[Collected data entries]
★ ★ ★ ★

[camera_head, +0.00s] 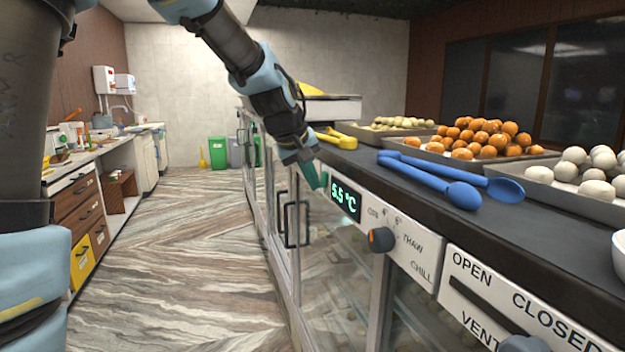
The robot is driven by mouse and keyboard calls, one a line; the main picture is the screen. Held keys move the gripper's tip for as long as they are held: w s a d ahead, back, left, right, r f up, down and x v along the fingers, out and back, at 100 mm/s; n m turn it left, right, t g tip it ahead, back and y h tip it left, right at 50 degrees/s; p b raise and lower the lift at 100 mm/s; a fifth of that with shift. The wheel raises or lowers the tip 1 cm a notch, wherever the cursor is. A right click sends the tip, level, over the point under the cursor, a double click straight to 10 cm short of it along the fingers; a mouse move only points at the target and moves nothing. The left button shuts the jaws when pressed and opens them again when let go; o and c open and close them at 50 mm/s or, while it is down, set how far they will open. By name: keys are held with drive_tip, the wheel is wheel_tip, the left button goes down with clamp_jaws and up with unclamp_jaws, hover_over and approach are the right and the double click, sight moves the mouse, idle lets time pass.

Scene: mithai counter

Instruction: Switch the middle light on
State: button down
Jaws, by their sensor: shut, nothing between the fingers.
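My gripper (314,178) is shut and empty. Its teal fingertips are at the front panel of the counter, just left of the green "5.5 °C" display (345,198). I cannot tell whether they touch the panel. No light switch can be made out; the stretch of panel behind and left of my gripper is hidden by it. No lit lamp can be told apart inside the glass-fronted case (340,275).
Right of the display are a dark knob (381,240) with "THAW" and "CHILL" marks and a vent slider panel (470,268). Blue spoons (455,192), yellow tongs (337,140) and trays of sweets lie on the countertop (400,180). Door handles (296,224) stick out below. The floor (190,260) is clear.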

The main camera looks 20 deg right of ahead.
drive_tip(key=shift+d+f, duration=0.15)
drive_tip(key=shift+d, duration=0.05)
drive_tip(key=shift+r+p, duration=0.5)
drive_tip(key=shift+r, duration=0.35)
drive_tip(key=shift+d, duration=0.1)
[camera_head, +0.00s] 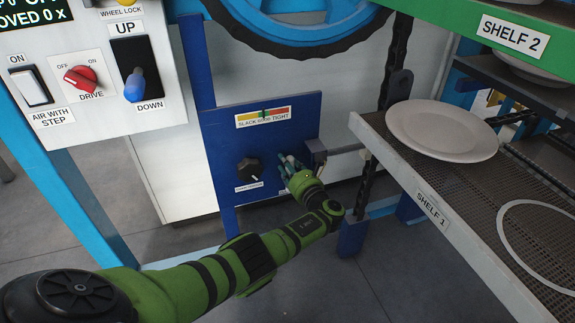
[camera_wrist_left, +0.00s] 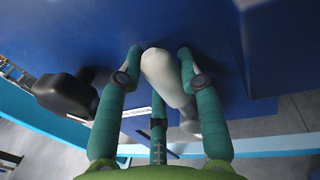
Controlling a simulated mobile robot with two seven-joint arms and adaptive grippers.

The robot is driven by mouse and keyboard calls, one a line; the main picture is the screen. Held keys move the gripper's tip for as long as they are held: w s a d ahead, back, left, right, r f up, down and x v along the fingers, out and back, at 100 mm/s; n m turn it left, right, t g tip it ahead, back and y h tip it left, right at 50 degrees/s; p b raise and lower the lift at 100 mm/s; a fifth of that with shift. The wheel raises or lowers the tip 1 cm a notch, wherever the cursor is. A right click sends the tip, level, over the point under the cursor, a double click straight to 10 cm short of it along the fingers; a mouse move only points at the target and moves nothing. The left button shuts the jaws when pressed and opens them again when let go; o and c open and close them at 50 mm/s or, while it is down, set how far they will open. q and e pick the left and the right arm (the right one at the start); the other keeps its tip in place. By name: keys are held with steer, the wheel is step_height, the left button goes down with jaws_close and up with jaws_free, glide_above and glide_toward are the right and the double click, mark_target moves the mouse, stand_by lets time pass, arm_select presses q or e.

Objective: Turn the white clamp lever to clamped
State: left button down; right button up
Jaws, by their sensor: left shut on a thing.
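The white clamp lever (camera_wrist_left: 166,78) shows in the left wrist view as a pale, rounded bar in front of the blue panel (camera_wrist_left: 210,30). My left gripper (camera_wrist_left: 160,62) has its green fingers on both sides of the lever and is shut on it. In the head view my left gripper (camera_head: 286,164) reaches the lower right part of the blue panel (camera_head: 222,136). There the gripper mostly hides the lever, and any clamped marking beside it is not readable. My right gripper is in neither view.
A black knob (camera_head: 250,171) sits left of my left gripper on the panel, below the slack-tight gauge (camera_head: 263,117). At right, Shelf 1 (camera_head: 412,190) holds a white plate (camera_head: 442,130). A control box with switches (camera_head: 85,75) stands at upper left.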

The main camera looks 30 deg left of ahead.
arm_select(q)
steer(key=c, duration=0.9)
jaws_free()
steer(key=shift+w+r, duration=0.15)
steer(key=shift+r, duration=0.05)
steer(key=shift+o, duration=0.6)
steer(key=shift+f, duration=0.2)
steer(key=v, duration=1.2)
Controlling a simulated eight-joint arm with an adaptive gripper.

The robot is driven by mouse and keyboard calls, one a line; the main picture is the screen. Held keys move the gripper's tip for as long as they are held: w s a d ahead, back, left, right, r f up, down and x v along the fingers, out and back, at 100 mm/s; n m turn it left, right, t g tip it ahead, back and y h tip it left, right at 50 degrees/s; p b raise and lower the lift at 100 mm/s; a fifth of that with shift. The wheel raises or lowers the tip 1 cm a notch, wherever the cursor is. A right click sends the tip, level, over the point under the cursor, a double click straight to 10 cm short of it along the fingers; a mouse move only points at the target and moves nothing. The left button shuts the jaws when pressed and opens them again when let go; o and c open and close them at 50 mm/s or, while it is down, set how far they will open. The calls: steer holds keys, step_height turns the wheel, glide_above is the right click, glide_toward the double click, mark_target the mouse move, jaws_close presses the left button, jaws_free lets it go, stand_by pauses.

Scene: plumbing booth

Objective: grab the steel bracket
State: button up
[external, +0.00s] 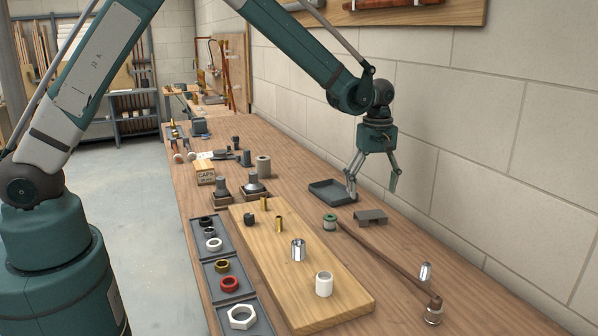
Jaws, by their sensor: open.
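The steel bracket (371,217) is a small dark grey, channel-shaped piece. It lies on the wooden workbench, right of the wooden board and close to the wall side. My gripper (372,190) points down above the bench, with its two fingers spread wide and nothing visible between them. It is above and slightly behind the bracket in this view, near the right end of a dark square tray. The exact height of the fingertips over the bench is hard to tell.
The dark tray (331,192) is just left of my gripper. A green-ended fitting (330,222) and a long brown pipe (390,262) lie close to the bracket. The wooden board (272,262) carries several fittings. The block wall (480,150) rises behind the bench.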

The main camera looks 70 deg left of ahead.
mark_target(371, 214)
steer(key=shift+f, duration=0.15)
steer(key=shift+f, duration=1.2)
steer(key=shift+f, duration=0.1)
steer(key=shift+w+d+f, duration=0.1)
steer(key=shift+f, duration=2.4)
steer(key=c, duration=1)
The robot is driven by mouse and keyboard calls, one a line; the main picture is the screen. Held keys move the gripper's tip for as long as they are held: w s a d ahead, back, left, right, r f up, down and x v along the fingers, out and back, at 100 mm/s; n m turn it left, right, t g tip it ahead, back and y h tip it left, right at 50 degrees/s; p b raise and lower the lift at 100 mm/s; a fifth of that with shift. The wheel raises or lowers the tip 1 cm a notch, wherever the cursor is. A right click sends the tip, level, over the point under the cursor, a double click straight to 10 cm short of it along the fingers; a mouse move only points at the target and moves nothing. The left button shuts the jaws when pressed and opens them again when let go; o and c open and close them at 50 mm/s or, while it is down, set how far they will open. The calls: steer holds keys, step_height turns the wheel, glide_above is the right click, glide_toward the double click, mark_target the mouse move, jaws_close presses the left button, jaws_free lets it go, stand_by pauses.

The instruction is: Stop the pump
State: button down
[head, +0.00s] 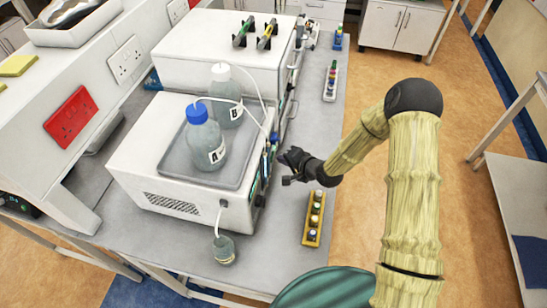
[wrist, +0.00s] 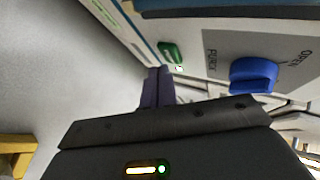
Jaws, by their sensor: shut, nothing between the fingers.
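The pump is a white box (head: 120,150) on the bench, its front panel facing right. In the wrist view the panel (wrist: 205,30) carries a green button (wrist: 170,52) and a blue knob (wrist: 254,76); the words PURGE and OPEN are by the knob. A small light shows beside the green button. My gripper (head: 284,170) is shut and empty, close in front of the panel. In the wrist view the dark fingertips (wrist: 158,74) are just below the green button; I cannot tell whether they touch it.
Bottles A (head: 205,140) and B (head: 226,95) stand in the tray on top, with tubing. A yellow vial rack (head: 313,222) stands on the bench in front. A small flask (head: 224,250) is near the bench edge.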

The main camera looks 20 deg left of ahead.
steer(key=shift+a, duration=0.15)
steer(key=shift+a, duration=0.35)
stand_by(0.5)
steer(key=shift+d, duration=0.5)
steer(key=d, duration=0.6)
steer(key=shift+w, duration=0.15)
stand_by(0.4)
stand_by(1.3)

★ ★ ★ ★

Search the lines for the word "Objective" and report how many contain it, by number only.

2